EXHIBIT 10.49
IRON AGE HOLDINGS CORPORATION
IRON AGE CORPORATION
CONSULTING AGREEMENT
This Consulting Agreement (this "Agreement") is made as of the 3rd day of
September, 2002 (the "Effective Date") by and between Fenway Partners Resources,
Inc., a Delaware corporation ("FPR"), Iron Age Corporation, a Delaware
corporation (the "Company") and Iron Age Holdings Corporation, a Delaware
corporation (the "Parent").
WHEREAS, subject to the terms and conditions of this Agreement, the
Company and the Parent desire to retain FPR to provide certain consulting and
advisory services to the Company and the Parent, and FPR desires to provide such
services;
NOW, THEREFORE, in consideration of the mutual covenants contained herein,
and for other good and valuable consideration, the receipt and sufficiency of
which are hereby acknowledged, the parties hereto, intending to be legally
bound, hereby agree as follows:
1. SERVICES. FPR hereby agrees that, during the term of this Agreement,
it will provide the Company and the Parent with financial, managerial and
operational advice.
2. COMPENSATION.
a. Consulting Fee.

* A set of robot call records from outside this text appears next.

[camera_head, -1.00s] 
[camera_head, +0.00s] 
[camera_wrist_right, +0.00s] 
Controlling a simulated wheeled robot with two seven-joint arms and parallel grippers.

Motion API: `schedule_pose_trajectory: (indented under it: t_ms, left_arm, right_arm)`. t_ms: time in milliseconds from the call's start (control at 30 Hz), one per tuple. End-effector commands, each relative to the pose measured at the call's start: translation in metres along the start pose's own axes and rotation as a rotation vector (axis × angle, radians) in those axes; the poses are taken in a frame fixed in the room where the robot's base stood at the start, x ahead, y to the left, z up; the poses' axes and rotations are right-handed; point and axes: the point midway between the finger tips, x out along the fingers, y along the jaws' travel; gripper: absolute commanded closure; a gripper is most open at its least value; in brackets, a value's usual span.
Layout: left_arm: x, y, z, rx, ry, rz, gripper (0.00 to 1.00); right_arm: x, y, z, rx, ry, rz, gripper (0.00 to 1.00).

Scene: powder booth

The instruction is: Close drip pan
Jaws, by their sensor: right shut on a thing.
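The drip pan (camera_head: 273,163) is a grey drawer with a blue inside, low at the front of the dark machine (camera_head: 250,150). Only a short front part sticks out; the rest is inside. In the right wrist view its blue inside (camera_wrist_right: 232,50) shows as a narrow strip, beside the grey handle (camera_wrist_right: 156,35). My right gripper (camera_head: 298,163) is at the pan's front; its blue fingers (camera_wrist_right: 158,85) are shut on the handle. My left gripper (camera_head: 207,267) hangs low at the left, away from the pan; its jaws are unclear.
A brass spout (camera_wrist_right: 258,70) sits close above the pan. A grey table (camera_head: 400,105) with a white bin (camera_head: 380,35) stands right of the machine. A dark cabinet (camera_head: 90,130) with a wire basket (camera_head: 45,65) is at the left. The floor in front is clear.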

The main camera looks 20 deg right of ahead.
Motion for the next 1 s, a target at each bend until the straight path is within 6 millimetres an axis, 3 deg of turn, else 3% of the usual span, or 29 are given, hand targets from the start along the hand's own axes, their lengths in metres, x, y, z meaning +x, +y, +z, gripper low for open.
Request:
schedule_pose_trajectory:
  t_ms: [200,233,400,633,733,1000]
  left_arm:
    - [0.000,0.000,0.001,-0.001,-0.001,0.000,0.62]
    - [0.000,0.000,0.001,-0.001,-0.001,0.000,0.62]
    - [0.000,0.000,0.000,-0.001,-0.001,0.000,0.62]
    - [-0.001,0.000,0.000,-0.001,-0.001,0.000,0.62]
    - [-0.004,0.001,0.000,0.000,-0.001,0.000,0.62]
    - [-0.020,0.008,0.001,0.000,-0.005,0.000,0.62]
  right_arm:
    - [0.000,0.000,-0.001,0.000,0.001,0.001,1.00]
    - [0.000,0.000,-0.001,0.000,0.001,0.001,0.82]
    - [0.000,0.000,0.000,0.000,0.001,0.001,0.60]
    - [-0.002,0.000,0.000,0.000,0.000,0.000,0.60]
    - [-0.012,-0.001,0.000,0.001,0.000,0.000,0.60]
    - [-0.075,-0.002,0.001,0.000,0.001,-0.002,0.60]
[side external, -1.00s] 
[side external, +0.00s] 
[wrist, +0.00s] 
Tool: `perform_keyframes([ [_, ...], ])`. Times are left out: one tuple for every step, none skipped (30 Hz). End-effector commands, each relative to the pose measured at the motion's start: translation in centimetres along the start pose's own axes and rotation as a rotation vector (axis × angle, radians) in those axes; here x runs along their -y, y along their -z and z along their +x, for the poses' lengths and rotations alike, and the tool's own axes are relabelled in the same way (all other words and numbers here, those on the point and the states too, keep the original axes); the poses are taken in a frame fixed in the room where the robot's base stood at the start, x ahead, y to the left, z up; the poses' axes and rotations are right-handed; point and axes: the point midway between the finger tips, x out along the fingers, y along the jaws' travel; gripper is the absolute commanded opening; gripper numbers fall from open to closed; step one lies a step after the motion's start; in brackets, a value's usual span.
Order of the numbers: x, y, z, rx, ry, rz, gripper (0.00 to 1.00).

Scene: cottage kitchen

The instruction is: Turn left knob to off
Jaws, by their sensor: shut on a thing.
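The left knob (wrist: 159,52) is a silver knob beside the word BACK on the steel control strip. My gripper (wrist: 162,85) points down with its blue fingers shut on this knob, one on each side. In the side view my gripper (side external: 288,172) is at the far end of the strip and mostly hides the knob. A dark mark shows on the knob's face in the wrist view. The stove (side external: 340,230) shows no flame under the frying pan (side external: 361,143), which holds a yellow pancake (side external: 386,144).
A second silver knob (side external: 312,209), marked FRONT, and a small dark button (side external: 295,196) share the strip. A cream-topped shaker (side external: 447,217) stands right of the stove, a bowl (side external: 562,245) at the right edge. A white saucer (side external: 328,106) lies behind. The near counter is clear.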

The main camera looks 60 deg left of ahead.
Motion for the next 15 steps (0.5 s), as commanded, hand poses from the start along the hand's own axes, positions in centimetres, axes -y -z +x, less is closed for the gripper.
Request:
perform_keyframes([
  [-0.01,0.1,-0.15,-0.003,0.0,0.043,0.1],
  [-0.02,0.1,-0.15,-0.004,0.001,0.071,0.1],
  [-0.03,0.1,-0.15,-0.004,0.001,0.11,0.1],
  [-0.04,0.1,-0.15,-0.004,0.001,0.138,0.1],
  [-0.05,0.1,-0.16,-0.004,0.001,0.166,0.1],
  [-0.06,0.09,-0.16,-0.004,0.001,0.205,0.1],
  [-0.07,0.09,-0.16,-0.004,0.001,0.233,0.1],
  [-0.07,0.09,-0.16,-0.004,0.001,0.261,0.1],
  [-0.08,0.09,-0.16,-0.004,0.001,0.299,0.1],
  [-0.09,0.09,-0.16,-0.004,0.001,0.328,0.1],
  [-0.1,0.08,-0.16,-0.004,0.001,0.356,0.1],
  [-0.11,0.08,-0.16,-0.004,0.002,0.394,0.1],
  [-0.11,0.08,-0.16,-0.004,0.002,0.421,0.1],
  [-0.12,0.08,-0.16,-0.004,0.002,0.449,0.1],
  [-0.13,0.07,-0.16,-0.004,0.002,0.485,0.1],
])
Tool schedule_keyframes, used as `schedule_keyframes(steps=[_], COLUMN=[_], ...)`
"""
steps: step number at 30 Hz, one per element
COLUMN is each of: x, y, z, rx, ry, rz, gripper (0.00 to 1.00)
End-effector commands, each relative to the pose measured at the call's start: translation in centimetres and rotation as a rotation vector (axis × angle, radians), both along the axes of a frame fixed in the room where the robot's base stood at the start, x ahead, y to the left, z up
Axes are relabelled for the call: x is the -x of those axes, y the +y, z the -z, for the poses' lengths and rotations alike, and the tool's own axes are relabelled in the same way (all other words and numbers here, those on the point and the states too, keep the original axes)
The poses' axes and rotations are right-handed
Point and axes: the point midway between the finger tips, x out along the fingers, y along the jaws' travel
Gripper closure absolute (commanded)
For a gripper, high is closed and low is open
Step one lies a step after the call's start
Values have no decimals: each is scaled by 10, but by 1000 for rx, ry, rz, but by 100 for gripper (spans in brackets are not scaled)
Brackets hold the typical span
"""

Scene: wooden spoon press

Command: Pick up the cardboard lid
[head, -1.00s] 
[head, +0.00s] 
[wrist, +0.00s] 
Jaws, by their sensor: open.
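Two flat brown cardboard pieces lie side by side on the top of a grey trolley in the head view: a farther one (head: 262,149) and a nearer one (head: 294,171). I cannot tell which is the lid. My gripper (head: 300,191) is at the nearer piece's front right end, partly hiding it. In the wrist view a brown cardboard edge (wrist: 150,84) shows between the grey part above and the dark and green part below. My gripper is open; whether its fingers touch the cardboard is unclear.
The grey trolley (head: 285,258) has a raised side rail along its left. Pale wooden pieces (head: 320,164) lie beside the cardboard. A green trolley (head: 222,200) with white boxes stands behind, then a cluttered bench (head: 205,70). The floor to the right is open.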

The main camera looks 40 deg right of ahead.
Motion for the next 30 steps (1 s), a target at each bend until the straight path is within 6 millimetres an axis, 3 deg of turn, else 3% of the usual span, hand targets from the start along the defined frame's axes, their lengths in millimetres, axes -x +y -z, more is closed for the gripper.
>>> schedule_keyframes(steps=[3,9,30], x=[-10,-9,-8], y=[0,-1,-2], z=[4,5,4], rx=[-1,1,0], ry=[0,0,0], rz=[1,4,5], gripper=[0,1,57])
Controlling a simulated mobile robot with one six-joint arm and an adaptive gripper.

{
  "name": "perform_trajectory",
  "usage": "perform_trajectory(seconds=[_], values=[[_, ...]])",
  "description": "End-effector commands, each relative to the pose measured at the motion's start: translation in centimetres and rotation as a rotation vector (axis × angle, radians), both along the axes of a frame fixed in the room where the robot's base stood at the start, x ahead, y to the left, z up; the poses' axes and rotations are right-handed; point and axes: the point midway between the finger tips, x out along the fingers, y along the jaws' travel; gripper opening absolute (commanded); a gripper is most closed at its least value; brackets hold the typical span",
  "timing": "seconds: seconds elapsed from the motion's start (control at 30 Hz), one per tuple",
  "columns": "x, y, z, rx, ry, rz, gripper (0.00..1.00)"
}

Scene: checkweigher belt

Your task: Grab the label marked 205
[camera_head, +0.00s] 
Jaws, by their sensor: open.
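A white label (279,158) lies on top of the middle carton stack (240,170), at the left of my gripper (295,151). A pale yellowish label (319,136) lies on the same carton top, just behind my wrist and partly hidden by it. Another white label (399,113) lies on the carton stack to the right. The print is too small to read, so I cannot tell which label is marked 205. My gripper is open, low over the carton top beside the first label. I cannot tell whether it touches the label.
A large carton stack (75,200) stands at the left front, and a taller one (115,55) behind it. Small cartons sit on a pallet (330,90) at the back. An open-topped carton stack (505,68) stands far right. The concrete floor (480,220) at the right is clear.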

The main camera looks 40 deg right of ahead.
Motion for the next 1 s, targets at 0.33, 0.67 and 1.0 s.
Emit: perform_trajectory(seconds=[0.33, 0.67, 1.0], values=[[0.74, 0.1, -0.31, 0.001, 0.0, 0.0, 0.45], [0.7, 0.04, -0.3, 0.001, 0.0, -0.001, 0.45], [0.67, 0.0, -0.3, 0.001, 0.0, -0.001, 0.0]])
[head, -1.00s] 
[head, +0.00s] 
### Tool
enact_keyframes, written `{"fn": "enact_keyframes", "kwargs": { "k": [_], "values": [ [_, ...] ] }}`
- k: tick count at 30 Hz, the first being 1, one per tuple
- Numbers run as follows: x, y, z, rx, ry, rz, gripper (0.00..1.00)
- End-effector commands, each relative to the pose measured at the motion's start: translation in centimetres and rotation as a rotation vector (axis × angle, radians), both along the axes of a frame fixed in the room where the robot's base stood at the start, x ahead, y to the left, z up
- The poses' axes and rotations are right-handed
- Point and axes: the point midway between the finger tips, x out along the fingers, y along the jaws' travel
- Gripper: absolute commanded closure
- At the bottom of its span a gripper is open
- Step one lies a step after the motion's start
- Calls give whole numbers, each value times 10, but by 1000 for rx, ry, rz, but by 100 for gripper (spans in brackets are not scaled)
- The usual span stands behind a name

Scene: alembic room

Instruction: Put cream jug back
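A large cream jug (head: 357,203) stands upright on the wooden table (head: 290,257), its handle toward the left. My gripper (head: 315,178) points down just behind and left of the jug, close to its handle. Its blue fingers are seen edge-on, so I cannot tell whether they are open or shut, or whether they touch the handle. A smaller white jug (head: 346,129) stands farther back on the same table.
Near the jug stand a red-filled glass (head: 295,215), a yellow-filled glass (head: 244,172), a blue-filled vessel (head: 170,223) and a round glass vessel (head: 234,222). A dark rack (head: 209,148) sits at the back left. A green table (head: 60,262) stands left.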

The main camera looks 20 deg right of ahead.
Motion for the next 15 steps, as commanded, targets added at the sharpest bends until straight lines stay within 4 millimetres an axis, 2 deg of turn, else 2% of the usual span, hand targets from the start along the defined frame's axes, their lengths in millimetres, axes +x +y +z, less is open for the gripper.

During the term of this Agreement, the Company and the
Parent agree to pay a fee (the "Fee") in the aggregate amount of fifty thousand
dollars ($50,000) per year, prorated for any period less than a full year. The
Fee shall be paid quarterly, no later than 30 days following the close of the
preceding fiscal quarter. The Fee will be subject to review and adjustment from
time to time upon mutual agreement of the Company, the Parent and FPR.
b. Expenses. The Company and the Parent agree agrees to pay all
out-of-pocket expenses incurred by FPR directly in connection with the provision
of services hereunder; provided, however, that FPR shall properly account
therefor in accordance with the requirements for federal income tax
deductibility and the policies and procedures of the Company and the Parent.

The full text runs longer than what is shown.